Den vorerst letzten Abend verbrachten wir in geselliger Runde. Auch unser Pensionswirt hatte eine Überraschung – er übergab uns eine Probe seiner schmackhaften Backkunst. Vor dem Umbau zur Pension war der Bäckereiberuf sein Broterwerb.
Der Sonntag begann noch einmal mit dem gemeinsamen Frühstück unserer Mitglieder und Freunde. Danach begann für die meisten der Aufbruch nach Hause. Ich persönlich nutzte den Vormittag zu einem ausführlichen Rundgang auf „unserem“ Friedhof, bei dem ich noch viele Fotos machte. Dem Carl und Gerhard Hauptmann- Haus in Schreiberhau stattete ich noch einen Besuch ab und danach ging es auch für mich zurück.
Dieser Bericht wäre nicht vollständig, ohne die Würdigung der Unterstützer unserer Aktion. Sie haben es mit ermöglicht, diesen Arbeitseinsatz zu einem großen Erfolg werden zu lassen. Darum bekommen sie hier ihren verdienten Platz.
Zunächst möchten wir uns beim Sächsischen Staatsministerium des Innern mit dem sächsischen Beauftragten für Vertriebene und Spätaussiedler, Herrn Dr. Jens Baumann, für die erstmalige Förderung unseres Projektes herzlich danken. Wir hoffen auf eine weitere gute Unterstützung.
Ein Riesendank gilt unserem Mitglied Armin Hübner, dem Hübner-Bäcker aus Horka bei Niesky. Er unterstützte uns mit schlesischem Kuchen als Gastgeschenk und zur Wochenendverpflegung. Außerdem spendierte er das Begrüßungsbrot für den Bürgermeister der Gemeinde und zwei „Dreipfünder“ für das Abendbrot.
Und damit wir etwas auf der „Bemme“ haben, stellte uns unser Mitglied Roberto Pusch Wurstwaren aus der eigenen Produktion seines Hofladens zur Verfügung. Auch dafür ein großes Dankeschön. Ein besonderer Dank gilt unserem Mitglied Robert Wollny für seine professionelle Kontaktaufnahme mit der Gemeinde Schreiberhau, seiner perfekten Organisation bei unserem Aufenthalt und seinen Diensten als Übersetzer.
Herzlichen Dank unserem Quartiergeber in der „Alten Bäckerei“.

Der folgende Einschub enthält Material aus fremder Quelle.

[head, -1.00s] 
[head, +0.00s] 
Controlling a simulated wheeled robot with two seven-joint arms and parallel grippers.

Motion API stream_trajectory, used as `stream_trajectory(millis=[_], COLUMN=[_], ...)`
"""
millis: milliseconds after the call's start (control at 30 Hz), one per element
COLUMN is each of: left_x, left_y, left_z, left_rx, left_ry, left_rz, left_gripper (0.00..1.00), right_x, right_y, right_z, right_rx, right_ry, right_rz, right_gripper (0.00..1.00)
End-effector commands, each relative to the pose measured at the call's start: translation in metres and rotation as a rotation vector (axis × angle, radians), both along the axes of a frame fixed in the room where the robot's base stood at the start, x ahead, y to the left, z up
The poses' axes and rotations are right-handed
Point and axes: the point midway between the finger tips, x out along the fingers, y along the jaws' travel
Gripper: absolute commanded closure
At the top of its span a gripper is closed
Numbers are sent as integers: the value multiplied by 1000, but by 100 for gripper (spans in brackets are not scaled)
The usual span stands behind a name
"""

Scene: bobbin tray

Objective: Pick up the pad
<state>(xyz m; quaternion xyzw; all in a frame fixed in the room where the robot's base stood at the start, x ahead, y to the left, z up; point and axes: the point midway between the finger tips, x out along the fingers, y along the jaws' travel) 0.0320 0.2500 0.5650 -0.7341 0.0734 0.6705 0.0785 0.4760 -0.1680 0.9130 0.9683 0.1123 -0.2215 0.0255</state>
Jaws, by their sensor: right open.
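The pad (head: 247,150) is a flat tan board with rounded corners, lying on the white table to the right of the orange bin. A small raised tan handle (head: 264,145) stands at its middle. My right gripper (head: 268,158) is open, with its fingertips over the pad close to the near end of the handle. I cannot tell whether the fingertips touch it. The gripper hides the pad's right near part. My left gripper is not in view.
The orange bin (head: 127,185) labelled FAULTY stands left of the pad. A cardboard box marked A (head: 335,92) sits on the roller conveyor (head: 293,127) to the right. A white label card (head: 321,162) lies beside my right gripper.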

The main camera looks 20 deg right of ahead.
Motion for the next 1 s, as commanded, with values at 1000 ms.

Ein großer Dank gilt dem Bürgermeister Mirosław Graf und seinen Mitarbeitern für die geleisteten Vorarbeiten, die Verpflegung mit Getränken und Imbiss, der Bereitstellung von Werkzeugen und Arbeitsmitteln, für ihre Gastfreundschaft, das entgegengebrachte Vertrauen und die gute Zusammenarbeit. Wir sind uns an dem Wochenende nähergekommen und auf dem Weg, verlässliche Freunde zu werden.
Wir kommen gern wieder!!!
Tausend Dank unseren Familien, die wieder einmal ein Wochenende ohne uns auskommen mussten.
Danke an unsere eingearbeitete, verschworene Truppe, die wirklich Außergewöhnliches geleistet hat.
Und letztlich Dank dem „Herrn der Berge“, Rübezahl, der bei unserem Herrgott das herrliche Wetter bestellt hat.